Святой Дорофей Тирский

Августин Соколовски

18 июня Церковь чтит память священномученика Дорофея. Святой был пастырем Церкви, исповедником, а впоследствии мучеником веры. По месту своего служения в древнем городе на территории современного Ливана, древней области Финикии, святого именуют Дорофеем Тирским.

Сведений о святом сохранилось весьма немного. Согласно житию, он родился в середине III века. Будучи епископом, он пострадал за Христа в Великое Гонение Диоклетиана (303–313), но выжил. В соответствии с традицией Древней Церкви, как стойко переживший гонение, он именовался «исповедником».

Исповедничество было не только великой честью, но и особым служением. Так, согласно практике того времени, исповедники могли ходатайствовать перед Церковью о восстановлении в церковном общении отрекшихся от Христа во время преследований христиан.

Подписание Миланского Эдикта (313), проведение Вселенского Собора в Никее (325) и принятие крещения перед смертью Императором Константином (+337) стали этапами Великой Христианской Революции в Империи, инициатором и вдохновителем которой выступил сам Царь.

Парадоксально, неожиданно и ассиметрично, преследование христиан сменилось стремительной христианизацией Империи. Как бы во исполнение слов Христовых: «Дана мне всякая власть не только на Небе, но и на Земле» (ср.Мф.28,18).

В этой стремительной перемене современники той эпохи, среди которых отец церковной истории Евсевий Кесарийский (265–340), видели двойное предопределение неба. Ведь многим казалось, что отныне язычество было обречено на исчезновение, а весь мир сделаться христианским. В своей необратимости это казалось подобным таинству. Крещеный человек не может сделаться некрещеным, может сменить исповедание, но не способен утратить принадлежности к христианству, а Тело и Кровь Христовы невозможно вернуть в состояние хлеба и вина. Так тогда, по подобию Фукуямы, многие полагали, что наступил «конец истории», а время триумфа Церкви Христовой началось.

Однако, спустя всего четверть века сделалось очевидным, что всего лишь «слишком человеческая» воля правителя и конформизм окружения способны обратить историю мира вспять. На престол вступил одноклассник Григория Богослова по обучению в Афинах по имени Юлиан. Подобно Христу в окружении ангельских воинств Херувимской песни православного богослужения, войска в Париже торжественно подняли его на щит. Юлиан открыто провозгласил себя язычником и приступил к восстановлению многобожия.

Фигура Юлиана Отступника была секулярно пророческой. С самого начала он преступил к последовательному демонтажу последствий христианской революции Константина.

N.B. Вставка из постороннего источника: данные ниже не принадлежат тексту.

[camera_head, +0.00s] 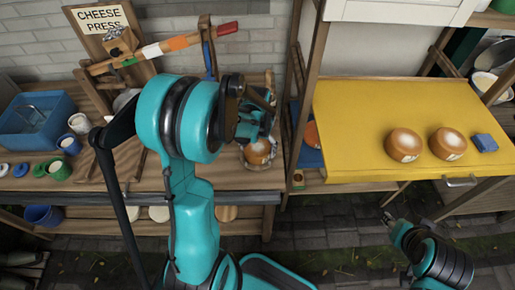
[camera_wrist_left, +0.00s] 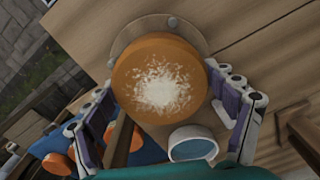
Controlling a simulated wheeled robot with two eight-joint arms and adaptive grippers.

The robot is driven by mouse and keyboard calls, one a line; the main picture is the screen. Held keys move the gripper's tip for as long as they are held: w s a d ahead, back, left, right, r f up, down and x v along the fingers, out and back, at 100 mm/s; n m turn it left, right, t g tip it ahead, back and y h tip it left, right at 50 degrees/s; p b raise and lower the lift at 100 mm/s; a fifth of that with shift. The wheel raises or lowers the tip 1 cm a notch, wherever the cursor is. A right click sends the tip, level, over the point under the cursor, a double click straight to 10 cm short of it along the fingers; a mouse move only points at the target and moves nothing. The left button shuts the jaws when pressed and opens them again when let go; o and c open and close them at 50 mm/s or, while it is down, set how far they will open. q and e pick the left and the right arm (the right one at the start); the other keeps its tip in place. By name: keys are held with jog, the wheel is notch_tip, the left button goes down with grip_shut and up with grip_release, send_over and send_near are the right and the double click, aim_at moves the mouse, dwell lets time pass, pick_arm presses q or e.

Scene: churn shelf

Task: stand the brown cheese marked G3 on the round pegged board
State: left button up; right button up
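A brown cheese (camera_head: 257,152) with a pale dusted top sits over the round pegged board (camera_head: 262,165) on the wooden bench. In the left wrist view the cheese (camera_wrist_left: 160,85) covers most of the board (camera_wrist_left: 190,35), whose rim and a peg show beyond it. No G3 mark is readable. My left gripper (camera_head: 262,120) is above the cheese; its fingers (camera_wrist_left: 165,95) stand on both sides of it, apart, with small gaps seeming to show. Whether the cheese rests fully on the board is hidden. My right gripper (camera_head: 388,217) is low at right, holding nothing visible.
A yellow table (camera_head: 350,130) at right bears two more brown cheeses (camera_head: 403,145) (camera_head: 447,144) and a blue block (camera_head: 484,143). A blue tub (camera_head: 37,120) and cups stand at left on the bench. A wooden post (camera_head: 305,80) rises right of the board.

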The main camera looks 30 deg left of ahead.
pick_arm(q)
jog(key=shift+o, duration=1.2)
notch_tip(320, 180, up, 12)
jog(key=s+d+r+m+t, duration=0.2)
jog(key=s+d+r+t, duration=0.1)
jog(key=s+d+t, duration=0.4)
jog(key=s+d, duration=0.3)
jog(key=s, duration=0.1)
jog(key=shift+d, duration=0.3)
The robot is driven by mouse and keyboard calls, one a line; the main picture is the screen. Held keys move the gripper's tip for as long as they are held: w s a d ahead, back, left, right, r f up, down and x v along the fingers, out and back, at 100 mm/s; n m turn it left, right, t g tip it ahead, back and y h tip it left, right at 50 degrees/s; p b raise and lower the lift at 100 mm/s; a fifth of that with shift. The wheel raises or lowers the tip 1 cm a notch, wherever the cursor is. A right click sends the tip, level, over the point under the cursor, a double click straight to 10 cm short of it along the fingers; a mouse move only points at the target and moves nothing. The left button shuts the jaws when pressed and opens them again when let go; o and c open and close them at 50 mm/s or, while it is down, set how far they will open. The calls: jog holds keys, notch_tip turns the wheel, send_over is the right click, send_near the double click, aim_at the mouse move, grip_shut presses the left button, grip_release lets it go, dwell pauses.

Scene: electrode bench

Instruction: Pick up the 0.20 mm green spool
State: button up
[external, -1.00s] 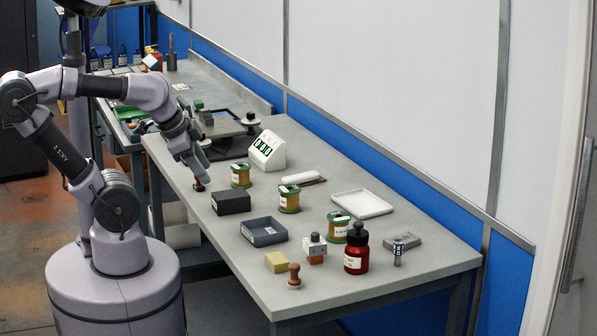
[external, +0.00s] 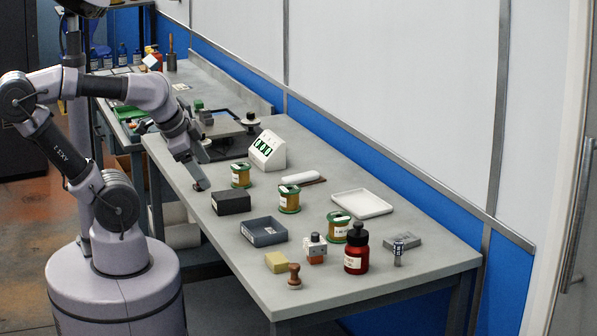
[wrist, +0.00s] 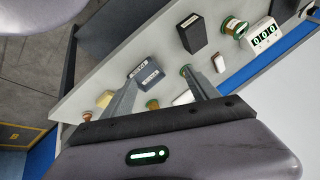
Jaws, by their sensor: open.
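Three green-rimmed spools with copper-coloured windings stand on the bench in the external view: the far spool (external: 240,175), the middle spool (external: 289,199) and the near spool (external: 338,226). Their labels are too small to read, so I cannot tell which is 0.20 mm. My gripper (external: 202,184) is open and empty above the bench's left edge, left of the far spool and apart from it. In the wrist view the far spool (wrist: 234,27) is at upper right. The middle spool (wrist: 185,72) is partly hidden by the right finger.
A black box (external: 231,202), a blue-grey tray (external: 264,239) and a white meter (external: 267,151) stand near the spools. A white tray (external: 361,204), a red bottle (external: 356,251) and small blocks are further along. Bare bench lies between the gripper and the far spool.

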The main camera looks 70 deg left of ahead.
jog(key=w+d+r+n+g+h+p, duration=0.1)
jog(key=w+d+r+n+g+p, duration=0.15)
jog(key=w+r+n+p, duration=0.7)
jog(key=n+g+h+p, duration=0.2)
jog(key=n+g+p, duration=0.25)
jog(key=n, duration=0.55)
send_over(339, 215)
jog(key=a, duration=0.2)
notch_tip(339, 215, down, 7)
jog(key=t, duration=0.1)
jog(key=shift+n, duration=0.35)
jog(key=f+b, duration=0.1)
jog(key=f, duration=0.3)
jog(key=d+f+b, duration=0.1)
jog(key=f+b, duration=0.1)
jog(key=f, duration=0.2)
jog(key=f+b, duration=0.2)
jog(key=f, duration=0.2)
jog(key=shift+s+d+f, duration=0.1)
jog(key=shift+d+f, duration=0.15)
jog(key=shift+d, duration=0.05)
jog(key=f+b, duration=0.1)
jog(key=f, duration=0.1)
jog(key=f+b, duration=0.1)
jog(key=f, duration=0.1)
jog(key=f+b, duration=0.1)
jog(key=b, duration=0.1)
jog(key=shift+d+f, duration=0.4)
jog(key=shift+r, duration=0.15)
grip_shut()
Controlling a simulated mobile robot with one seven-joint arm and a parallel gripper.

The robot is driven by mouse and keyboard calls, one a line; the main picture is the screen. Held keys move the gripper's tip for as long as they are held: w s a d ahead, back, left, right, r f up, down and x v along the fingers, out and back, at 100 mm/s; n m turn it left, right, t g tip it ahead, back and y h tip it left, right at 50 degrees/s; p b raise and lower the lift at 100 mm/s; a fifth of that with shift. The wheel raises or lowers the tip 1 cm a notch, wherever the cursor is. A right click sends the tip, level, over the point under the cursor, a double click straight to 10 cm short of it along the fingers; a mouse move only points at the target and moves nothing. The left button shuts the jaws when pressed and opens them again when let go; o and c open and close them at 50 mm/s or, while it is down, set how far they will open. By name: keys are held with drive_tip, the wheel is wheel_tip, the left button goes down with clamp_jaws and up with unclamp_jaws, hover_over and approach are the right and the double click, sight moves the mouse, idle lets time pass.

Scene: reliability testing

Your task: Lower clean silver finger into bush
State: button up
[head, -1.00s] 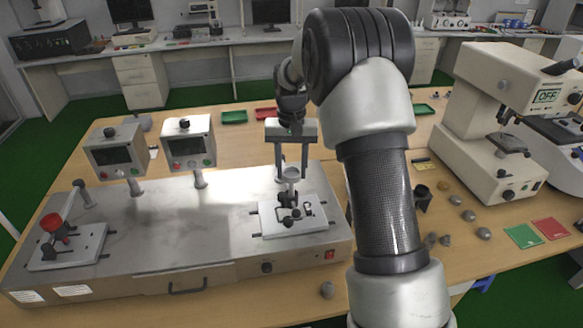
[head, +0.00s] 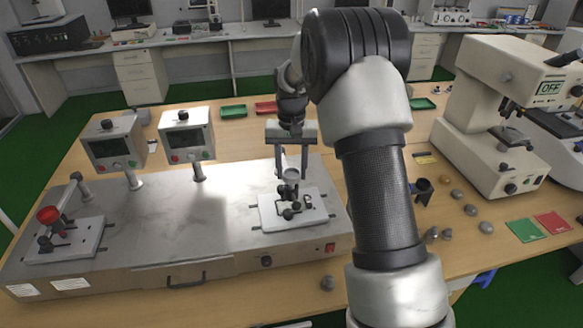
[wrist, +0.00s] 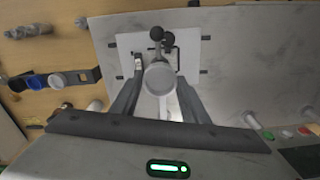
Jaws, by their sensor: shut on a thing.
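My gripper (head: 291,176) points down over the white fixture plate (head: 268,212) at the right end of the grey bench unit. Its fingers are closed around a silver finger with a round, pale top (head: 291,174). In the wrist view the silver finger (wrist: 160,78) appears as a grey disc between the two fingers. It stands above the dark knobs and clamp (head: 290,208) of the fixture. The bush is hidden beneath the silver finger, so I cannot tell whether the tip is inside it.
A second fixture with a red cup (head: 48,215) is at the left end of the unit. Two display boxes (head: 187,140) stand behind. Loose silver pieces (head: 486,227), a dark holder (head: 423,190), green and red cards (head: 524,231) and a microscope-like machine (head: 490,150) are at right.

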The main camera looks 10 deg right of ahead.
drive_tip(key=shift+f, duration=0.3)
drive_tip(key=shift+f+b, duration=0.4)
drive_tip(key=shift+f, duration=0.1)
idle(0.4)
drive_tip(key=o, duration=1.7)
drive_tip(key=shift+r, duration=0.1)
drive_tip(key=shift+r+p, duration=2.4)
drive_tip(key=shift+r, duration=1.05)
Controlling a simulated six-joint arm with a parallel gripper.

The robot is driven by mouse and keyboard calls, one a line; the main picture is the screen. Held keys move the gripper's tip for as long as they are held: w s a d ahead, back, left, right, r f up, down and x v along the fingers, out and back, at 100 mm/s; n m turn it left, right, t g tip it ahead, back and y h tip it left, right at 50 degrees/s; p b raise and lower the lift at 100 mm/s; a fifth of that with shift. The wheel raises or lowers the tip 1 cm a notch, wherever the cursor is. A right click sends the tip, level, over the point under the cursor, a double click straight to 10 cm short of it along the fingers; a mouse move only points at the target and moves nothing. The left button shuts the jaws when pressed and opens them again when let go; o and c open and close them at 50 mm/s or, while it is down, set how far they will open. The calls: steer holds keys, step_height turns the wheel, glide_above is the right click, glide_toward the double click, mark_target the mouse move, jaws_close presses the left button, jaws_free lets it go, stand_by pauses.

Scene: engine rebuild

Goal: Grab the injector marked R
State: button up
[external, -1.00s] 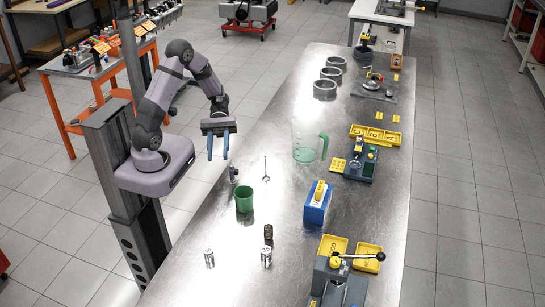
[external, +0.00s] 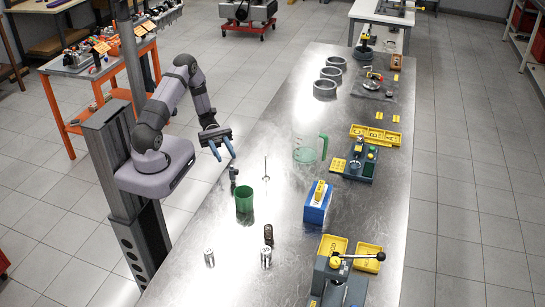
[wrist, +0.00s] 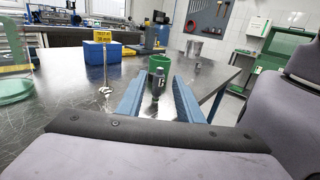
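A small dark upright injector (external: 233,174) stands on the metal table near its left edge. In the wrist view the injector (wrist: 158,82) shows a pale letter, too small to read surely as R. My gripper (external: 225,157) is open and empty, with its blue fingers tilted down, above and just behind the injector in the external view. In the wrist view the injector appears between the two fingers of my gripper (wrist: 159,92), ahead of them and apart from both.
A green cup (external: 244,201) stands just beyond the injector. A thin upright metal rod (external: 266,172) is to its right. A clear jug with a green handle (external: 306,150) and a blue box (external: 318,204) stand farther right. Small metal cylinders (external: 209,257) are at the near end.

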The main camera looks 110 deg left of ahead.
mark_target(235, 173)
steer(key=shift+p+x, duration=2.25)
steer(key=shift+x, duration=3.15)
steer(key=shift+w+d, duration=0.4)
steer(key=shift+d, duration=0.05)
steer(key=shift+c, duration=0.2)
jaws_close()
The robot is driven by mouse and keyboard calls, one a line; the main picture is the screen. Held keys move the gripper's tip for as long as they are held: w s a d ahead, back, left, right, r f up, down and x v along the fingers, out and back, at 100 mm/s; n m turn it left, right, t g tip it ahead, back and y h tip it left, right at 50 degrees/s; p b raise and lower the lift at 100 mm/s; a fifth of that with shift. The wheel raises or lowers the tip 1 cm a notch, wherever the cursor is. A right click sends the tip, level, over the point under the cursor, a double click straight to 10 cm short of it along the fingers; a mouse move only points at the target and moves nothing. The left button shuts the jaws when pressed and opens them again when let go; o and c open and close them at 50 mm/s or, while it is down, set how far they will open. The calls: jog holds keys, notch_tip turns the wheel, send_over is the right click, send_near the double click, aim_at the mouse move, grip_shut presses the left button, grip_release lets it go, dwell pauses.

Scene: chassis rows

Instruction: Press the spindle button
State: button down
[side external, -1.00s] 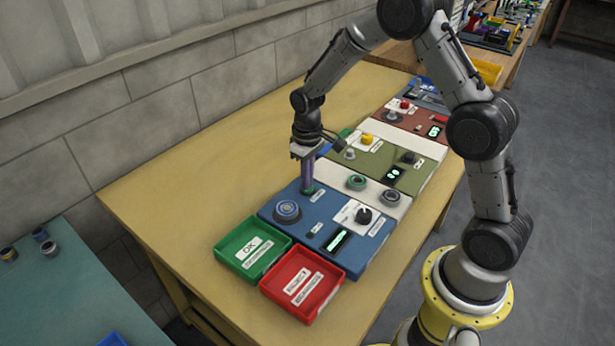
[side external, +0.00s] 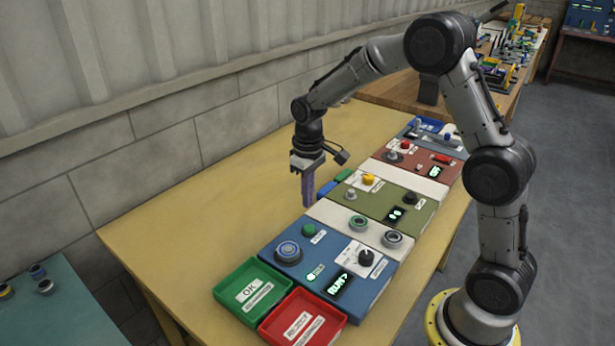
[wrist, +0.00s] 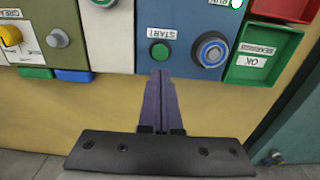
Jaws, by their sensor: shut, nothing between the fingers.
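My gripper (side external: 308,203) is shut and empty, its purple fingers pointing down above the table behind the blue panel (side external: 300,263). In the wrist view the shut fingertips (wrist: 161,75) show near the panel edge, below the green button (wrist: 160,51) labelled START. The fingers are apart from it. I cannot read any label saying spindle.
A green OK tray (side external: 251,290) and a red REJECT tray (side external: 301,319) stand at the panel's near end. An olive panel (side external: 370,200) and a red panel (side external: 425,163) lie farther along. The table's left part (side external: 200,215) is clear.

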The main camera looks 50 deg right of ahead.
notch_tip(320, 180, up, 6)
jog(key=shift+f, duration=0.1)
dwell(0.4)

Подобно правителям новейшей истории, по отношению к христианству, которое он презирал и боялся, он выступал, как настоящий контрреволюционер.

Так он отстранял христиан от преподавания и общественных должностей. В отношении самой Церкви он способствовал взаимному противостоянию составлявших ее частей. К примеру, он отменил прежние властные постановления о низложении и изгнании епископов. Таким образом, как бы прообразуя знакомые нам обстоятельства современности, в одном и том же городе, одновременно, начинало действовать несколько архиереев.

Важно отметить, что, декларируя возвращение к традиционным ценностям языческой римской веры, Юлиан на деле создавал новую гражданскую религию. Это неоязычество Юлиана заимствовало у Церкви полифоническую согласованность ее организации во внешнем, а во внутренней своей жизни делало ставку на имитацию постоянной внутренней реформации и самоотверженности в служении христиан.

В этом контексте особую опасность для новой политики представляли свидетели прежнего времени. Они помнили и самим своим существованием свидетельствовали о том, что язычество пало не в результате заговора. Язычество само, во исполнение библейских пророчеств над всяким безбожием, заживо сгнило. Оно никогда не жило, а потому не могло быть воскрешено.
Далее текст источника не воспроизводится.